• **WHAT TO DO**:
From the first line of the data below, copy each line up to the one containing "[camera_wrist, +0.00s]", and include that line too.

• **DATASET EXTRACT**:
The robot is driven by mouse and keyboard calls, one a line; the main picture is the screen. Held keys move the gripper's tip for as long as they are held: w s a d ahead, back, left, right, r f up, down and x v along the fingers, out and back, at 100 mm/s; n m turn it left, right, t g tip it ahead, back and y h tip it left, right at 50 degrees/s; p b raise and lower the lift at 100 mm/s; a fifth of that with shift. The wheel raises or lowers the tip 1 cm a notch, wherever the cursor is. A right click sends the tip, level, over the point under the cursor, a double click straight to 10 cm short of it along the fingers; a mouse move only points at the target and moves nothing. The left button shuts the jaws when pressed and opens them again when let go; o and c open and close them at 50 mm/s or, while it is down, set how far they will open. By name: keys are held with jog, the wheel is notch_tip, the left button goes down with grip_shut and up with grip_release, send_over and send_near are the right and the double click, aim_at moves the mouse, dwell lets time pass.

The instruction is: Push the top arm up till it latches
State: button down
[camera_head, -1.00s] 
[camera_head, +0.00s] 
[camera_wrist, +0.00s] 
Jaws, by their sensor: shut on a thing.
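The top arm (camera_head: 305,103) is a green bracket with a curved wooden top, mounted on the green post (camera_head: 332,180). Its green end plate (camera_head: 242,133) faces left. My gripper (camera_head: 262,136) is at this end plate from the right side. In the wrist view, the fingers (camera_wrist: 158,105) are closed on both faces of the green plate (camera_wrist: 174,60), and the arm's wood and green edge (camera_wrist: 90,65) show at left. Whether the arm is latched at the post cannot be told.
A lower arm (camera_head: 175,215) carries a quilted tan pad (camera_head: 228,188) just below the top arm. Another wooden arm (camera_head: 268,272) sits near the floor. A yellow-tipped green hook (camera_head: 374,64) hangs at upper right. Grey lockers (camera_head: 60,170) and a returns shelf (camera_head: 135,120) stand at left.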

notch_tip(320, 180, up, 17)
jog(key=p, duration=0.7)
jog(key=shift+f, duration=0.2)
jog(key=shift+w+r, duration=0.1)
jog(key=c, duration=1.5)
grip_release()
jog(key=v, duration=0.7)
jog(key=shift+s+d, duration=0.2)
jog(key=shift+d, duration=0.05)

• **TASK OUTPUT**:
The robot is driven by mouse and keyboard calls, one a line; the main picture is the screen. Held keys move the gripper's tip for as long as they are held: w s a d ahead, back, left, right, r f up, down and x v along the fingers, out and back, at 100 mm/s; n m turn it left, right, t g tip it ahead, back and y h tip it left, right at 50 degrees/s; p b raise and lower the lift at 100 mm/s; a fifth of that with shift. The wheel raises or lowers the tip 1 cm a notch, wherever the cursor is. A right click sends the tip, level, over the point under the cursor, a double click straight to 10 cm short of it along the fingers; a mouse move only points at the target and moves nothing. The left button shuts the jaws when pressed and opens them again when let go; o and c open and close them at 50 mm/s or, while it is down, set how far they will open. By name: keys are held with jog, the wheel is notch_tip, the left button goes down with grip_shut and up with grip_release, send_over and send_near are the right and the double click, aim_at moves the mouse, dwell lets time pass.

The instruction is: Push the top arm up till it latches
State: button down
[camera_head, -1.00s] 
[camera_head, +0.00s] 
[camera_wrist, +0.00s] 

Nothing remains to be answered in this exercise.